In reality, this is a hole that some might find too aggressive, and perhaps given the conservative nature of some modern architects in Canada, this could be considered over the line. I won’t dispute the risky choice to build this hole, but I think the risks taken here make it among the most daring, yet memorable holes in the country.
The final par 3 is a stout 201-yarder playing a bit uphill. A bunker left and right frame the entrance to the green, but it’s really the green contours that make the hole play differently, depending on where they cut the pin. For those who have played TPC Toronto’s Heathlands course, it’s a similar hole to the 12th, but perhaps a bit more graceful with the defined areas on the green.
Finishing off on yet another reachable par 5, the 557-yard par 5, 18th is certainly a bit awkward.
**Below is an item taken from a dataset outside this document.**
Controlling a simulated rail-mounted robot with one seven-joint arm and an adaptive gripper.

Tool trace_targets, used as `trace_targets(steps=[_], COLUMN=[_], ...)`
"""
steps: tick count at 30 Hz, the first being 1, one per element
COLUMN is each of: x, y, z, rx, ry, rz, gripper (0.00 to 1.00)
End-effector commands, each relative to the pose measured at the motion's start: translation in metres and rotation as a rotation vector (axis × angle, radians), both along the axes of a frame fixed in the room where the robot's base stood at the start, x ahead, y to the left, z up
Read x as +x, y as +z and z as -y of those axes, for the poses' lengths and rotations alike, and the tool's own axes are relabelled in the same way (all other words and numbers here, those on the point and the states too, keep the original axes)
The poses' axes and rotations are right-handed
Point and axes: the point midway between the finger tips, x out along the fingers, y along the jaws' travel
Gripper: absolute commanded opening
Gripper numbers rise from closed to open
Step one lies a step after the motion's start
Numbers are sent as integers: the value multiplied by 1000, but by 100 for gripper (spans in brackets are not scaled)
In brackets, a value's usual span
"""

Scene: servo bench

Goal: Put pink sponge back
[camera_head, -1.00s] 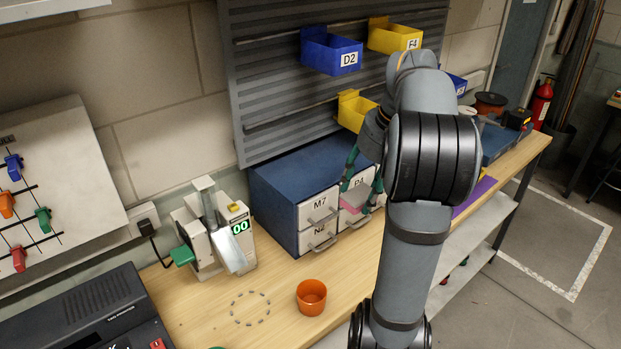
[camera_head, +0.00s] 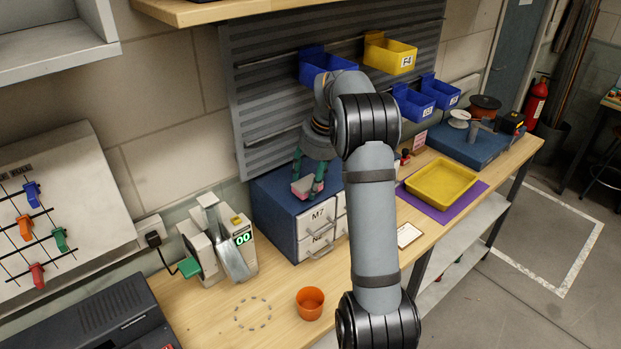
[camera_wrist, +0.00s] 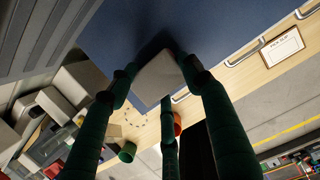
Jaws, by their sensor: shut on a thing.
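The pink sponge (camera_head: 303,188) is a small block between the green fingers of my gripper (camera_head: 309,181), over the top of the blue drawer cabinet (camera_head: 271,195). In the wrist view the sponge (camera_wrist: 158,79) looks pale grey, with the fingers on both sides of it. A dark shadow lies on the blue top beside it. I cannot tell whether its underside touches the cabinet top. My gripper is shut on the sponge. My arm hides the right part of the cabinet front; the M7 drawer (camera_head: 317,216) shows.
An orange cup (camera_head: 310,303) stands on the bench in front of the cabinet. A white device with a green display (camera_head: 216,243) stands to the left. A yellow tray (camera_head: 441,183) sits on a purple mat (camera_head: 431,210) to the right. Blue and yellow bins (camera_head: 390,55) hang above on the slatted panel.

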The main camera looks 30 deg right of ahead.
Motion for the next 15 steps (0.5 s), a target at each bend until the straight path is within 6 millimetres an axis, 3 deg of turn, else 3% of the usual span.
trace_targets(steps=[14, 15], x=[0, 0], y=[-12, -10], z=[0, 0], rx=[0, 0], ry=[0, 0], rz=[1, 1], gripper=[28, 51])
The hole moves pretty far left, but the tee shot is blind, so it’s incredibly difficult to figure out where to go. This would be fine, of course, if you would land on the flats up top, but the hole works down into the valley.
From the top of the hill, you can see the wild topography the finishing hole works over.
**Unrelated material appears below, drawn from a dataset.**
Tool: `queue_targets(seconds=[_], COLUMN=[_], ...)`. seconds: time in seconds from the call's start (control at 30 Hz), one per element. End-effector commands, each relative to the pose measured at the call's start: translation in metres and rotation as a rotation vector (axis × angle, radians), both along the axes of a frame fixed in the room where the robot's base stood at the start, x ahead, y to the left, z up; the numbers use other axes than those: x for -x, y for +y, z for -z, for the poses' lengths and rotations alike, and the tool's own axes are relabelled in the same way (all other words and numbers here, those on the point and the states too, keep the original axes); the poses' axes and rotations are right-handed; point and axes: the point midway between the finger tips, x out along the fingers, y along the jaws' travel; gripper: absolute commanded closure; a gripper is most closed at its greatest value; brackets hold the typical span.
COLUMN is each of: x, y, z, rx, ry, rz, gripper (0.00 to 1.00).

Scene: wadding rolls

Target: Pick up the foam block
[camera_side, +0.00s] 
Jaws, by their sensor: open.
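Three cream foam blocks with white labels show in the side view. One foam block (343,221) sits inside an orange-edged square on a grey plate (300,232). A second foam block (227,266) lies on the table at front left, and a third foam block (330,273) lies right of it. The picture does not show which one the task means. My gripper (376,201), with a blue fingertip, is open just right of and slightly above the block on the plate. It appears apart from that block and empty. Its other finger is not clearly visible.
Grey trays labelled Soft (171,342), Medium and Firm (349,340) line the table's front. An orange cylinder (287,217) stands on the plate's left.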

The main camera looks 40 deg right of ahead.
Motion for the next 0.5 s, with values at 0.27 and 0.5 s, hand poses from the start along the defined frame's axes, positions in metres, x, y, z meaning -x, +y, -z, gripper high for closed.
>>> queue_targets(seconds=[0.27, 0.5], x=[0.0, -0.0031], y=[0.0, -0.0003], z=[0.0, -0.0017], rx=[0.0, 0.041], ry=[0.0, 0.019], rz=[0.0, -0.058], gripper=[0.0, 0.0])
From the bottom of the hill, where most if not all drives will finish, it’s a blind layup.
Yet again, the green complex is the star of the show at Goodwood, with a primary ridge on the left centre of the green feeding balls around. It’s beautifully framed by some of the rugged bunkering that dominates the property.
A spotlight on the green complex, which is a lot of fun.
Even the relatively strange 18th couldn’t ruin what is a really good modern golf course, and among Canada’s best. The options presented, and the fact that the ground game is actually encouraged, is a rarity in Canada. It’s a welcomed change, and one that shows that Goodwood is in the elite level of Canadian Golf.
Unlike Redtail—another Donald Steel design—which is an overall bland piece of land, Goodwood’s interest comes from various aspects. The routing, which dances up and down the ridges of the property, is exceptional. As are the greens, which are perhaps the best in the country I’ve yet to see.
Goodwood is an experience like none other, but the golf course is the star of the show.